Restricted task scope: The evaluation focuses strictly on reasoning tasks (commonsense and mathematics), leaving open-ended generation, alignment, and dialogue underevaluated.
Under-explored theoretical analysis: While an information-theoretic view is presented, a causal explanation of "why earlier layers learn higher variance" represents an area for future depth.
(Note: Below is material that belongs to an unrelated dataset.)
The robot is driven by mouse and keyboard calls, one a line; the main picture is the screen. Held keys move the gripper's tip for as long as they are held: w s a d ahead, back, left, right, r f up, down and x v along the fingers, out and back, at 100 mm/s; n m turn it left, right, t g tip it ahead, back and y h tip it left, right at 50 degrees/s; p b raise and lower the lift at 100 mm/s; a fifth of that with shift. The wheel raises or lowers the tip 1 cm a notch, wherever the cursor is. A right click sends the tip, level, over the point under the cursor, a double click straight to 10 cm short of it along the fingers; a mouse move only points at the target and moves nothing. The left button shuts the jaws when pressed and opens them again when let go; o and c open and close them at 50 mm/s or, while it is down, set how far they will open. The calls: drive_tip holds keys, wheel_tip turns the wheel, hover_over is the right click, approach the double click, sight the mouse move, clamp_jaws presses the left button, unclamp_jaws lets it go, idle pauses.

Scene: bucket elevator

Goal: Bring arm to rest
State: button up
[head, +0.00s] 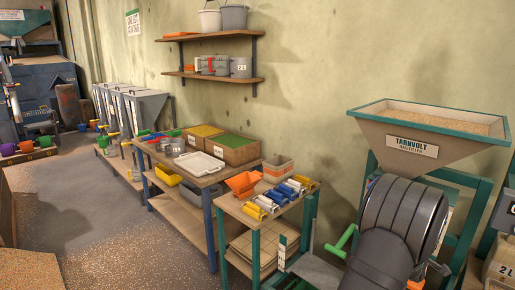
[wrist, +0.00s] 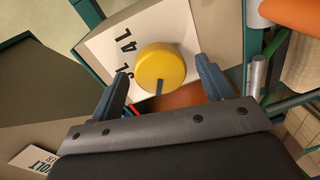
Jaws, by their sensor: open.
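My gripper (wrist: 163,78) shows in the wrist view with its two dark blue-grey fingers spread apart. A round yellow knob (wrist: 160,66) appears between the fingers, in front of a pale panel (wrist: 112,45) with black lettering. No object is visibly clamped, and I cannot tell whether either finger touches the knob. An orange surface (wrist: 185,97) shows just beyond the knob. In the head view I cannot make out the gripper's fingers.
A hopper (head: 425,128) labelled TARNVOLT stands at the right on a teal frame. Open floor (head: 110,232) lies at the left.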

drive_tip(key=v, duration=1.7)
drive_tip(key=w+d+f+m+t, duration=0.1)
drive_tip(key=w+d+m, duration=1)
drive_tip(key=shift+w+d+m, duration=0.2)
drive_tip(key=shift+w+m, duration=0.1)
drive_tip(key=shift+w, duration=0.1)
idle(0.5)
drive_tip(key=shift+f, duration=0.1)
ReFT (Wu et al., 2024b): The primary baseline of this paper. A representation fine-tuning method based on distributed alignment search (DAS) theory, which D-Intervention directly extends.
LoFiT (Yin et al., 2024): Another representation fine-tuning approach focusing on a localization-and-editing paradigm, complementary to ReFT.
VAE / VIB: The classic origin of the reparameterization trick. This paper demonstrates that a "non-variational" version removing KL constraints performs better in the context of intervention.
Representation Engineering (Zou et al., 2023): Pioneering work in representation engineering, which observed that intervention effects can be adjusted by changing the magnitude, directly inspiring the distribution-wise exploration in this study.
LoRA / DoRA: Dominant PEFT methods. Though possessing significantly larger parameter footprints than representation intervention, they serve as crucial performance benchmarks.

Rating¶

Dimension	Rating	Description
Novelty	⭐⭐⭐	The concept is simple and intuitive, though adapting the AE-to-VAE analogy to representation intervention offers clear novelty.
Theoretical Depth	⭐⭐⭐⭐	Backed by a solid information-theoretic perspective, alongside insightful layer-wise analysis.
Experimental Thoroughness	⭐⭐⭐⭐	Comprehensive evaluation across 15 benchmarks, multiple models, and detailed layer-by-layer analyses.
Utility	⭐⭐⭐⭐⭐	Highly practical, plug-and-play, open-source code, and straightforward implementation.
Writing Quality	⭐⭐⭐⭐	Logically rigorous, with seamless transitions connecting the motivation, method, and experiments.
Overall	⭐⭐⭐⭐	An elegant and effective approach with solid empirical backing, marking a valuable enhancement in representation intervention.